Elliott Carter‘s Dialogues has more abundant virtuoso outbursts and more direct back-and-forth between piano and orchestra than his Interventions, premiered by the BSO last season, but the with same kind of long melodic lines for the violins and noticeable pointillistic contributions from the winds. I didn’t see whether the English horn player, principal Robert Sheena, got a separate bow at the end, but he should have. Pierre-Laurent Aimard had no difficulties bringing off the brittle but colorful solo role.

Berlioz’s Harold en Italie of 1834 has been rudely referred to as the world’s longest viola joke. The second movement is probably the most famous part, a “Procession of pilgrims singing the evening hymn.” The third movement, “Serenade of an Abruzzi mountaineer to his sweetheart,” is a joyful scherzo with bouncing dotted-rhythm accompaniment and an active solo part for the viola, played by Steven Ansell, principal viola, with fine warmth and projection and obvious affection for the part.

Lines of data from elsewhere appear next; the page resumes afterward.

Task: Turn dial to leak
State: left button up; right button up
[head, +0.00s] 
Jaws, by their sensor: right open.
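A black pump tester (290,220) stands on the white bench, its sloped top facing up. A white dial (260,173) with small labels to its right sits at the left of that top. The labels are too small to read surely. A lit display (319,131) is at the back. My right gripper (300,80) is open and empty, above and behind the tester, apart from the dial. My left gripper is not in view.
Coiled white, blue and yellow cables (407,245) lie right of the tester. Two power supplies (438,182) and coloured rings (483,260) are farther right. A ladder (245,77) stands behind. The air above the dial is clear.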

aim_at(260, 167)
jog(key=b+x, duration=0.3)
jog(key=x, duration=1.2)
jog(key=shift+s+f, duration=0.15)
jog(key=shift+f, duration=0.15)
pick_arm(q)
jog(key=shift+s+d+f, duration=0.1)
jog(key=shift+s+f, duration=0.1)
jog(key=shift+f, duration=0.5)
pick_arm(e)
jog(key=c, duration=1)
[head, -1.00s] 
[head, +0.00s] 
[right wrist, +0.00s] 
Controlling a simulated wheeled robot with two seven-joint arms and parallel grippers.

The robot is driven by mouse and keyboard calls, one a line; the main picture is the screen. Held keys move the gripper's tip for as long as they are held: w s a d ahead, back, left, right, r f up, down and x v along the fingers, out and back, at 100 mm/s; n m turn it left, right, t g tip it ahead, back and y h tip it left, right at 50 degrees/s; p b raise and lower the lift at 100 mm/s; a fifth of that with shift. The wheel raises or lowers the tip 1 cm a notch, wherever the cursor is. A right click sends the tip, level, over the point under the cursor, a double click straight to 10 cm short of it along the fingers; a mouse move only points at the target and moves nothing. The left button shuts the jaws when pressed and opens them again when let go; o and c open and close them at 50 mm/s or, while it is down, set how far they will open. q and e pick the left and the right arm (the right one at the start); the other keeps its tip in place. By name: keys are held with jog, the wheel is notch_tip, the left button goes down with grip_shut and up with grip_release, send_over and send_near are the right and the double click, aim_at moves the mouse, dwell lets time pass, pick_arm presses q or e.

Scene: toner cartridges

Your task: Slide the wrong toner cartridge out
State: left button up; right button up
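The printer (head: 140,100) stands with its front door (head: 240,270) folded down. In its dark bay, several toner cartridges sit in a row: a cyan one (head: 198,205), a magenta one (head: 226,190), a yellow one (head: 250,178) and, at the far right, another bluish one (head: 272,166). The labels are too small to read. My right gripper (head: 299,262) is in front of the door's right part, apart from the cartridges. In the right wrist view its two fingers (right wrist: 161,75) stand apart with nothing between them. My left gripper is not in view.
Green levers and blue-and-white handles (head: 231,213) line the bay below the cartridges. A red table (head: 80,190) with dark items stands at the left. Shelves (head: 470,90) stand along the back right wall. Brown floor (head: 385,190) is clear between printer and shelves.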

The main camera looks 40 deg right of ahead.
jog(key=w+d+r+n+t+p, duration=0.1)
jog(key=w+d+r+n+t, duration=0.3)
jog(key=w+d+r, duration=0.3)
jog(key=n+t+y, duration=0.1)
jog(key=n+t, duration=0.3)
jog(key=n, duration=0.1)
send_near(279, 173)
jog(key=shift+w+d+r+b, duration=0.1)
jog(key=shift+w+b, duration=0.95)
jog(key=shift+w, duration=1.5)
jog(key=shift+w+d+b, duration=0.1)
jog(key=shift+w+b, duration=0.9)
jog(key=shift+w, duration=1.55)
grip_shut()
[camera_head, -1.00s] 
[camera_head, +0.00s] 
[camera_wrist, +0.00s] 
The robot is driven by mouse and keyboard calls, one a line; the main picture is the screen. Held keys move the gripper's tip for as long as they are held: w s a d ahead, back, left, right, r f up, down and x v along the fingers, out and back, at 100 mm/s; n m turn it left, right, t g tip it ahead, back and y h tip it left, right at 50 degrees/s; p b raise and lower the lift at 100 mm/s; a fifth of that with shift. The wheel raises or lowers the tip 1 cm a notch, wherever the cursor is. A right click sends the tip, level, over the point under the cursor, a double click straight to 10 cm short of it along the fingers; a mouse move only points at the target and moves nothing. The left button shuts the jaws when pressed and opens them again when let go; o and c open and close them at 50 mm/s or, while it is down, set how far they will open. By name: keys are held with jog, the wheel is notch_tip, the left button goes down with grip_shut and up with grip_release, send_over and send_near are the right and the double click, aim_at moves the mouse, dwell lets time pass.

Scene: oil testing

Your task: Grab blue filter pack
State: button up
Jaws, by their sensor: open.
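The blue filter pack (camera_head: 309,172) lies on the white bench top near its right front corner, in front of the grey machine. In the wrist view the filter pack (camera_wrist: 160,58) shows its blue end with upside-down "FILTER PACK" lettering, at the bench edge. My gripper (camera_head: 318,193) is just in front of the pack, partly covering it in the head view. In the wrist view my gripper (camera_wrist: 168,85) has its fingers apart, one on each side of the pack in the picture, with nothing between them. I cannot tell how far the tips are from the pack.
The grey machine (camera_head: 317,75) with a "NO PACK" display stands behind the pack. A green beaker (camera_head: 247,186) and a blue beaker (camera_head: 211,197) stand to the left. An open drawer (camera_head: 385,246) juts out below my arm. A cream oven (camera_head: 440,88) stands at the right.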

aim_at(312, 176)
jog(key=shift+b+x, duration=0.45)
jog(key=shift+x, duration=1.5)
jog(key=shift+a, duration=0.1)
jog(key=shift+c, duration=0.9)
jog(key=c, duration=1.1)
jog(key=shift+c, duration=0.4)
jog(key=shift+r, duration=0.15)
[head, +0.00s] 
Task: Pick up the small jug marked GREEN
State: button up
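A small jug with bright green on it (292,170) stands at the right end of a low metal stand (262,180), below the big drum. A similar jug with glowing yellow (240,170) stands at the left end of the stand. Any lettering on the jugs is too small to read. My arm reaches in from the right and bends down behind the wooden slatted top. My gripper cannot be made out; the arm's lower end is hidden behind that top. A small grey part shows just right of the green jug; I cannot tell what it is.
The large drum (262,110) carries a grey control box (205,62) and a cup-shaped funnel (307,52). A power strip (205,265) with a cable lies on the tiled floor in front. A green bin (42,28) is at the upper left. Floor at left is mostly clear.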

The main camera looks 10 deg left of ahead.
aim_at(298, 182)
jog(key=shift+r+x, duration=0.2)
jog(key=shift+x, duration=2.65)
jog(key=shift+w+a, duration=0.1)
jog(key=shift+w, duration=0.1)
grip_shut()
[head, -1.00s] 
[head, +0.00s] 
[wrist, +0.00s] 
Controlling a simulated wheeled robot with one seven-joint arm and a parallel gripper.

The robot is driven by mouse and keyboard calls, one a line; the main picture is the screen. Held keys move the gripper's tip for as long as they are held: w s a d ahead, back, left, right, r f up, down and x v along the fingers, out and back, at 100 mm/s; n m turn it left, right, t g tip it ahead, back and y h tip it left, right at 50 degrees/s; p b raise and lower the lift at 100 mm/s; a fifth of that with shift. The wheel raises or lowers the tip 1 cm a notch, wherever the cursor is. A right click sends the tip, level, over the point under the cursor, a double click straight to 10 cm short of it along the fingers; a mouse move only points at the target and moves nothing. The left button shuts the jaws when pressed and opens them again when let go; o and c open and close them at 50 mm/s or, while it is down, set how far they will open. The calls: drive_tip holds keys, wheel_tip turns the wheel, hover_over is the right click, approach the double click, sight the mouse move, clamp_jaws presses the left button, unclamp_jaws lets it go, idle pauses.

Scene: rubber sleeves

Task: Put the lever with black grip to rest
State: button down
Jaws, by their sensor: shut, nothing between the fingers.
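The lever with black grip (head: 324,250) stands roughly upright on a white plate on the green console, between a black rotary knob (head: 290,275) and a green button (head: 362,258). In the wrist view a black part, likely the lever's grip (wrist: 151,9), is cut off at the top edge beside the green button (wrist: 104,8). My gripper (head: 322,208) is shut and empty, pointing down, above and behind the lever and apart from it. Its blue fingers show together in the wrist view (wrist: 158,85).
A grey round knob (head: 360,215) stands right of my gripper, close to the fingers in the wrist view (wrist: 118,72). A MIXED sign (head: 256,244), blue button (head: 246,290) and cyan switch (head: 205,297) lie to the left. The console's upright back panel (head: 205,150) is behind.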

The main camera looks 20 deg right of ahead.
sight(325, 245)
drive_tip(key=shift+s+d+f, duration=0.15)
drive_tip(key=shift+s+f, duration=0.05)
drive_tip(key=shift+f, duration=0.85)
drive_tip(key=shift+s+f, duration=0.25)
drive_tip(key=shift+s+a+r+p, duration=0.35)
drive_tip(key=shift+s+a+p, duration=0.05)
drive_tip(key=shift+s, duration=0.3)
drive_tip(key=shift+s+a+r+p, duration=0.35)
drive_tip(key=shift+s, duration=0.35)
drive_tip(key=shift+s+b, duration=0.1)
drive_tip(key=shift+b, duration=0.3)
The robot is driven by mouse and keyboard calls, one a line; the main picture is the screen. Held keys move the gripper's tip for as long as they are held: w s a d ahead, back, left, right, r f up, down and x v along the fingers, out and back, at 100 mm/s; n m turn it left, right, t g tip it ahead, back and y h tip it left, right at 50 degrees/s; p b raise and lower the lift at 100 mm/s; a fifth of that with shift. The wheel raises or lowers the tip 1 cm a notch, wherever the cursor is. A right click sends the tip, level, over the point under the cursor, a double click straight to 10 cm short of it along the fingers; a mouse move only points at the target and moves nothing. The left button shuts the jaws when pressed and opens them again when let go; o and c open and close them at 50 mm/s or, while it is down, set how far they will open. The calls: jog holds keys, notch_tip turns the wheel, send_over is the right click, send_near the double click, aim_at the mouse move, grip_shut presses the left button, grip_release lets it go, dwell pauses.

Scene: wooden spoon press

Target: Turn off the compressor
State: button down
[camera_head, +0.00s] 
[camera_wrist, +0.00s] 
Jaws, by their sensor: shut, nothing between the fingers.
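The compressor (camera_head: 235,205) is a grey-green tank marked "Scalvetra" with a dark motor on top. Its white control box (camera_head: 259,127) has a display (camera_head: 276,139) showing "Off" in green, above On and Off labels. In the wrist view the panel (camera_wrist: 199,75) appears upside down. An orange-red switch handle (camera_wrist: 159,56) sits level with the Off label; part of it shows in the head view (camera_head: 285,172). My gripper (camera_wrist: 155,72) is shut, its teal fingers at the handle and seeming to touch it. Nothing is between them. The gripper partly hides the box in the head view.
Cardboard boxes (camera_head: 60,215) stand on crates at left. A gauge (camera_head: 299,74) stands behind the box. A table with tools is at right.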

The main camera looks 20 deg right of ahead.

We heard a second fine performance by Aimard in the Ravel Concerto pour la main gauche. The “jazz” section, with blue notes and smeared notes and a bouncing Lydian-Mixolydian melody, was Ravel’s most successful joke in a concerto otherwise reflective and even somber. I do think the orchestra sometimes didn’t work as hard on this piece as on the Berlioz; the percussion at the beginning of the “jazz” section was so loud it obscured the ff trumpets.      [Click title for full review.] [continued]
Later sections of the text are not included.